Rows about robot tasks
--- --- ---

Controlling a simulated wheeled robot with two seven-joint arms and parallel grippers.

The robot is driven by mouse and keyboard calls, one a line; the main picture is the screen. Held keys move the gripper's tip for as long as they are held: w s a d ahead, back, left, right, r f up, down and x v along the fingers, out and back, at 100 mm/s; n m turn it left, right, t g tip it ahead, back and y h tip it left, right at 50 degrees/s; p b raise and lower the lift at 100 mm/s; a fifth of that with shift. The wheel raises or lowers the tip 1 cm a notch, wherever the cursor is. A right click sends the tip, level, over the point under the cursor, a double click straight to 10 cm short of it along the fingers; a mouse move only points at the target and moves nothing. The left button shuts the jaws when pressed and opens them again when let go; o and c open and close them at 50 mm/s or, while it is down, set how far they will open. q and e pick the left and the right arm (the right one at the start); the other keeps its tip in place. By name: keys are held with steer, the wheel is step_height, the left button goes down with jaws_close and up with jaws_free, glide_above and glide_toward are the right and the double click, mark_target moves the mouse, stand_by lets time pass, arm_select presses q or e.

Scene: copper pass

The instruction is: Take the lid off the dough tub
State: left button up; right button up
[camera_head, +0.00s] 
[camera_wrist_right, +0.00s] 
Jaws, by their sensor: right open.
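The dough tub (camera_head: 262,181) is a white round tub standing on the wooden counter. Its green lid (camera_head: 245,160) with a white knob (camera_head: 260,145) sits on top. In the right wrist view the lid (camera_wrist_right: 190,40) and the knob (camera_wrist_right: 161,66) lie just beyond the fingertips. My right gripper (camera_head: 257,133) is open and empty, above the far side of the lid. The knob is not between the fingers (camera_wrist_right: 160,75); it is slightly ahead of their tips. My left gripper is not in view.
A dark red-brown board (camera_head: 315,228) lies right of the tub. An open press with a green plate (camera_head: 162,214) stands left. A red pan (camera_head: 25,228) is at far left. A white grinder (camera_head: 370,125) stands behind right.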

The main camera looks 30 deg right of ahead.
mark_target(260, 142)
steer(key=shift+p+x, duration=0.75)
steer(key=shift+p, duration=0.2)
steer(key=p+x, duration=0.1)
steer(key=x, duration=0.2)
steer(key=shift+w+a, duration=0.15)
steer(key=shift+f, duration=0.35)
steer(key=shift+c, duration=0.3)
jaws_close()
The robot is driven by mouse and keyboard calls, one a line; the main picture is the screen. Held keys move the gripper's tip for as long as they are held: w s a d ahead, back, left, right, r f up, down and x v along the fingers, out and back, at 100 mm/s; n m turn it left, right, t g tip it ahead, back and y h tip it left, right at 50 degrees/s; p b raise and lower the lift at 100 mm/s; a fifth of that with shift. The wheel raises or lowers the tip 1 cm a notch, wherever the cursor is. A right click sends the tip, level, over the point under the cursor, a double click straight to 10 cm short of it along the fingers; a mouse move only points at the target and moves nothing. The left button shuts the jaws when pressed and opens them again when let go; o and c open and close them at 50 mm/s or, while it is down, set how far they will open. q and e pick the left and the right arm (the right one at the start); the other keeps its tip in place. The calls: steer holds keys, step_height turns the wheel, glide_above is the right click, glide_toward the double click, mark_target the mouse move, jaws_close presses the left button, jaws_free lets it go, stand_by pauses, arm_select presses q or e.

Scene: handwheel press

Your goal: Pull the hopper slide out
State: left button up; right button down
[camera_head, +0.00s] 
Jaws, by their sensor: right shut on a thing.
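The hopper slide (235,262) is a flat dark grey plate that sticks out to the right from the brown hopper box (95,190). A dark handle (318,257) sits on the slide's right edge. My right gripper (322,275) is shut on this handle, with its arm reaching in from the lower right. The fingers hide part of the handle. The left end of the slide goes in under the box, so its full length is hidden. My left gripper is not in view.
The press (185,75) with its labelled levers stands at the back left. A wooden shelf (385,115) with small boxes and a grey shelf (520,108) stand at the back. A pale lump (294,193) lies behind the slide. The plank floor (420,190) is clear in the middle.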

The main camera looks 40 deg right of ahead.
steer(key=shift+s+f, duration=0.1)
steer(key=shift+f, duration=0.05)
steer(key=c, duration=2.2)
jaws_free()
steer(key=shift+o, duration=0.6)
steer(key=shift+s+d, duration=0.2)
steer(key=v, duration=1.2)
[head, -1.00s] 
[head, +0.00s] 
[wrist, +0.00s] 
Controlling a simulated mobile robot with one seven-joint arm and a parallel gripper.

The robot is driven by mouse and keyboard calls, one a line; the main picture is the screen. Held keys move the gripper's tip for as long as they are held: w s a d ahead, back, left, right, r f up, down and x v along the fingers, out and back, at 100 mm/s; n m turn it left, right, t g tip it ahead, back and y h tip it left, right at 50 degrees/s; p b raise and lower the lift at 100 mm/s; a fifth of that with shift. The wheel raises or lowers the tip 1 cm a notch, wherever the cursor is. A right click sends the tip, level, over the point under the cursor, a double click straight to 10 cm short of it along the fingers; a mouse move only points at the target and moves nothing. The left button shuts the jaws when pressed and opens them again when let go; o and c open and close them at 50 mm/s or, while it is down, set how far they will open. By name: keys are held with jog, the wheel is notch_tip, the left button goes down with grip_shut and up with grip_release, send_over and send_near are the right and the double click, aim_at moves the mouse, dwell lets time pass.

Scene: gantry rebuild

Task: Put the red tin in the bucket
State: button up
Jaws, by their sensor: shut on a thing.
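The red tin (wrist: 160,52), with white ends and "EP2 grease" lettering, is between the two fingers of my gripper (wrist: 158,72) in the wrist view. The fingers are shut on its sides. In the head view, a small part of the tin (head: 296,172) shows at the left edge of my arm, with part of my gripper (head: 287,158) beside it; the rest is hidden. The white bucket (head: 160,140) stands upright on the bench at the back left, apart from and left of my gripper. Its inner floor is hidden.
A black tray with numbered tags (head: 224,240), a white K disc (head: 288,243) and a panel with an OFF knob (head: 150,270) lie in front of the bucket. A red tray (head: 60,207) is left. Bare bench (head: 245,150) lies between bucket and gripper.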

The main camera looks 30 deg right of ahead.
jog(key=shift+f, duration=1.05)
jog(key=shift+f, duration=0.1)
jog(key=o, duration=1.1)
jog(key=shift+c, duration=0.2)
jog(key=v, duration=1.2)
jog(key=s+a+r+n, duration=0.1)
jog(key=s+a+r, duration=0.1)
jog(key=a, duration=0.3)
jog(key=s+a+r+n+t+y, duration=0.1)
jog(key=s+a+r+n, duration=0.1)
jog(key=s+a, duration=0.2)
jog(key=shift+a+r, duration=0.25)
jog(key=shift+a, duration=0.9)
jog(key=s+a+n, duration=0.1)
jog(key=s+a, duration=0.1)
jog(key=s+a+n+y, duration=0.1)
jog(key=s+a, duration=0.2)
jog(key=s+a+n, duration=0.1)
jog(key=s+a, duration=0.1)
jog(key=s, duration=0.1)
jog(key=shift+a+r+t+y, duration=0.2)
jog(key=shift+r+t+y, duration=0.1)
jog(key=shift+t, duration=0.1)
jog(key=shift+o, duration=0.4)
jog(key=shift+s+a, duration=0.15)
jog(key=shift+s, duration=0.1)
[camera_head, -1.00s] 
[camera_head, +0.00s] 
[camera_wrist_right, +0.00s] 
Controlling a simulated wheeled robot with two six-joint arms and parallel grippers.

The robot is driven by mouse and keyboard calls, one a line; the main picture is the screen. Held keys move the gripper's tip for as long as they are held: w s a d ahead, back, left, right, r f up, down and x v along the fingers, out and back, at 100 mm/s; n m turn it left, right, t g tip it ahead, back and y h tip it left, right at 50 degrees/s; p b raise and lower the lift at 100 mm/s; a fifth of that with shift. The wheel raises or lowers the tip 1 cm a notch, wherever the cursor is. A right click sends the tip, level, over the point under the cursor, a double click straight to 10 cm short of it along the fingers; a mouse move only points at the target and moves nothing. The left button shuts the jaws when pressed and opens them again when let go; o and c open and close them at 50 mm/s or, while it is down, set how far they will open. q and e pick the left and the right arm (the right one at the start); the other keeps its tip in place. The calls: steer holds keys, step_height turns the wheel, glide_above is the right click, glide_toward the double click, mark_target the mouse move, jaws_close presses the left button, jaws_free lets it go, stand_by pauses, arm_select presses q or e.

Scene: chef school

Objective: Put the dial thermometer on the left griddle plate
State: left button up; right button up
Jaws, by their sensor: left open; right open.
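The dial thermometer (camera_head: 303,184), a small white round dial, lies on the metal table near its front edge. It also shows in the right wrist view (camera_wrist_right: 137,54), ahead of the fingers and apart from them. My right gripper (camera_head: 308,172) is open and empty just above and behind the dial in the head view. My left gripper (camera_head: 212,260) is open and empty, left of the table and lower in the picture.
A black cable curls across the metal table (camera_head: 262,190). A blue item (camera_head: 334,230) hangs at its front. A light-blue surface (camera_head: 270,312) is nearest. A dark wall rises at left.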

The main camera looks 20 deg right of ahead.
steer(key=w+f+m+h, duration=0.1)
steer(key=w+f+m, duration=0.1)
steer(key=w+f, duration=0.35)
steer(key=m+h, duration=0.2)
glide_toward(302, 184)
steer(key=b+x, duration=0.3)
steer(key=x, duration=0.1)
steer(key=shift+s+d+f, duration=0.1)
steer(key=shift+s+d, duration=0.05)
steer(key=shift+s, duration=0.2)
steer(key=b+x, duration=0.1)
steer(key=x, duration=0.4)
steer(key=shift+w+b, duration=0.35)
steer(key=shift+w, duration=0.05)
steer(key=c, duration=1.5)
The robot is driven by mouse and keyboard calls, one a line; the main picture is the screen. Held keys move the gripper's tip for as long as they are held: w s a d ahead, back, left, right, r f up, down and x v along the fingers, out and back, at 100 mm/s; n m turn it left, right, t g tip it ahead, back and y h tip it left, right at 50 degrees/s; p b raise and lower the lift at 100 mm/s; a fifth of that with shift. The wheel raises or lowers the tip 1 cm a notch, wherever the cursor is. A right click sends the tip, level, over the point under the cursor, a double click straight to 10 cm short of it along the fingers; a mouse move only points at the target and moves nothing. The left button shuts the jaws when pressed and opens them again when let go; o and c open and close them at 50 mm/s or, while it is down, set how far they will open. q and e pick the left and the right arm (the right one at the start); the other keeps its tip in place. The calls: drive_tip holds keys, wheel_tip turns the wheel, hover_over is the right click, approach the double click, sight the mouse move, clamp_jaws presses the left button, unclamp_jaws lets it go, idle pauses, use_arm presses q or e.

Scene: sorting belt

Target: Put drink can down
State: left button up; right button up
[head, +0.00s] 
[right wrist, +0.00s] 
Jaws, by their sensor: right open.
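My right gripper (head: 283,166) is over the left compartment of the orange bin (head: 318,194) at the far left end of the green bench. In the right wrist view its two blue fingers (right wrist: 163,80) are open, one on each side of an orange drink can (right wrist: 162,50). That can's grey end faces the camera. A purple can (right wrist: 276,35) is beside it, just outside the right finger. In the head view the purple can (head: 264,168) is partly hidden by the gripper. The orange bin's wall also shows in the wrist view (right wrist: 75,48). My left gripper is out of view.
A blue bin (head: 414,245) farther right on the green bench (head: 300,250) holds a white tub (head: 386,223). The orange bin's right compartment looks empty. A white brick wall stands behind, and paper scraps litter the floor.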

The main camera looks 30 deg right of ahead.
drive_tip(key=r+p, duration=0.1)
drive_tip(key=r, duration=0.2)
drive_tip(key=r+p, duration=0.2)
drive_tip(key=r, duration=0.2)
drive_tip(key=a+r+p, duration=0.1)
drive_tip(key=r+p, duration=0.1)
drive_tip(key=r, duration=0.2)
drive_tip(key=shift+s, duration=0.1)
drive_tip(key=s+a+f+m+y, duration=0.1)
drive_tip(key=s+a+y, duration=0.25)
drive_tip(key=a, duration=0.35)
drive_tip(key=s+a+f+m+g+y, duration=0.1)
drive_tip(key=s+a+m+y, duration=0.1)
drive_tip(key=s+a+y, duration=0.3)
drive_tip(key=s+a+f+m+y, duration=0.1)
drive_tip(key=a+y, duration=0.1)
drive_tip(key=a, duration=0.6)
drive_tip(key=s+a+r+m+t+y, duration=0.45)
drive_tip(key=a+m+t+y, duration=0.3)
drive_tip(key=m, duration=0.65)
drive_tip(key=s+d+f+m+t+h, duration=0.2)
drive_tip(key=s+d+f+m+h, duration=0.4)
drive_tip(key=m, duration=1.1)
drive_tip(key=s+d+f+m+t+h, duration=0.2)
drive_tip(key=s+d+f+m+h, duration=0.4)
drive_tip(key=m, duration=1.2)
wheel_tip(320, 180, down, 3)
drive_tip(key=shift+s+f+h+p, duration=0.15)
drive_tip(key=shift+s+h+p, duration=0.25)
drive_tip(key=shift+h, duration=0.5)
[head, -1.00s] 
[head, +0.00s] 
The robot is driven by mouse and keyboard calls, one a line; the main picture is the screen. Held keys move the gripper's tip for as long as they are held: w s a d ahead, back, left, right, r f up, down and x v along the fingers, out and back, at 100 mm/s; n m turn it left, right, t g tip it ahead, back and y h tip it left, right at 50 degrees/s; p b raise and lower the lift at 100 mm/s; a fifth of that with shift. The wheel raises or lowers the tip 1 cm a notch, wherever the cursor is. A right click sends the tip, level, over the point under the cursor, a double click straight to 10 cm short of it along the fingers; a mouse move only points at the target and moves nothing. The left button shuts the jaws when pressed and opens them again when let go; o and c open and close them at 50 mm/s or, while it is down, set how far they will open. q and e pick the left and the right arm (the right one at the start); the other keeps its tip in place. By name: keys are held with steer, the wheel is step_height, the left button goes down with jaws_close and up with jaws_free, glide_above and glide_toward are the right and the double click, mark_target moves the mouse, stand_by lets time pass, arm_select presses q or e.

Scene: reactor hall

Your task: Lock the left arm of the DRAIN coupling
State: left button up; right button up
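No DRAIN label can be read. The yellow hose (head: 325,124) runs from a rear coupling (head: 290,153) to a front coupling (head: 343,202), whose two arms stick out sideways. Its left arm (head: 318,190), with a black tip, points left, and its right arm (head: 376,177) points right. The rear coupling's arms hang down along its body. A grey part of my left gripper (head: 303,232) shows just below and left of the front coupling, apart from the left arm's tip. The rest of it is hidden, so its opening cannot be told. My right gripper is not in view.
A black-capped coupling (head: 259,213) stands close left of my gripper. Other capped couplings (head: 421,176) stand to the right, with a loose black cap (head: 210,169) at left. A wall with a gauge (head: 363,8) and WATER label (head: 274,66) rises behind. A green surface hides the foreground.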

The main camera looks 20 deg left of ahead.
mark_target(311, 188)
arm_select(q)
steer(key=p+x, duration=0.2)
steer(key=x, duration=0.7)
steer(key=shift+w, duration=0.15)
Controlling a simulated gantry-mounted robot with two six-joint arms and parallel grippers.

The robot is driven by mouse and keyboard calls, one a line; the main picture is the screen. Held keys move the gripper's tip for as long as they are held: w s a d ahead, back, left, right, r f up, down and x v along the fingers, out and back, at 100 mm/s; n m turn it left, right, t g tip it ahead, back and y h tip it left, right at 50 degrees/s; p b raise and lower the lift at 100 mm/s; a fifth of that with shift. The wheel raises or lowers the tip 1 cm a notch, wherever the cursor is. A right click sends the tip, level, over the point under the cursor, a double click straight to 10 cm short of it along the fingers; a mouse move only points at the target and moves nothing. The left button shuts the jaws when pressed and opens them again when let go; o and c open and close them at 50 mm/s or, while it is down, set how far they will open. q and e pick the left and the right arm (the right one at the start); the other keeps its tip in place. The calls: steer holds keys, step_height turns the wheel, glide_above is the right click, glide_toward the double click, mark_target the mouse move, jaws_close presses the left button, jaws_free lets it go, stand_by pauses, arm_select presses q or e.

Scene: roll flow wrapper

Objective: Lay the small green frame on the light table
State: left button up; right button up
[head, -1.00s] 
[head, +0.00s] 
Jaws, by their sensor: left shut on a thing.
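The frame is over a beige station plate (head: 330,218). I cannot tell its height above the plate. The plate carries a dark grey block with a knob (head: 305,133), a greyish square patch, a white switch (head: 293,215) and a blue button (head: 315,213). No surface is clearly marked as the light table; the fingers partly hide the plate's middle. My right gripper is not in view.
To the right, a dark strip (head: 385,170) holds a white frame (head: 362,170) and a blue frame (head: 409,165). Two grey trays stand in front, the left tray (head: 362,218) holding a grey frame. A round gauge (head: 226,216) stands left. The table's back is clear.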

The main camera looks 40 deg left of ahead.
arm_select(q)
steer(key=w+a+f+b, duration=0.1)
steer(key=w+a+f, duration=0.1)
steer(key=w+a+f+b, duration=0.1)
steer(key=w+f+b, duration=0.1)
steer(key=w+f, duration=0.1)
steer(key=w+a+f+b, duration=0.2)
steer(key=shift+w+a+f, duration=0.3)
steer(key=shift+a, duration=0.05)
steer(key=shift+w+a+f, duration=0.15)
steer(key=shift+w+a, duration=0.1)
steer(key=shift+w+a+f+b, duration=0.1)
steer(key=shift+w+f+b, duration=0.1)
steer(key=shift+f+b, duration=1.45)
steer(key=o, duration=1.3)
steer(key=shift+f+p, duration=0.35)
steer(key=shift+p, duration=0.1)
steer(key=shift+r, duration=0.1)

--- --- ---

Written instruction - List the lines of the records where "Scene" occurs.

Answer in full -
Scene: copper pass
Scene: handwheel press
Scene: gantry rebuild
Scene: chef school
Scene: sorting belt
Scene: reactor hall
Scene: roll flow wrapper

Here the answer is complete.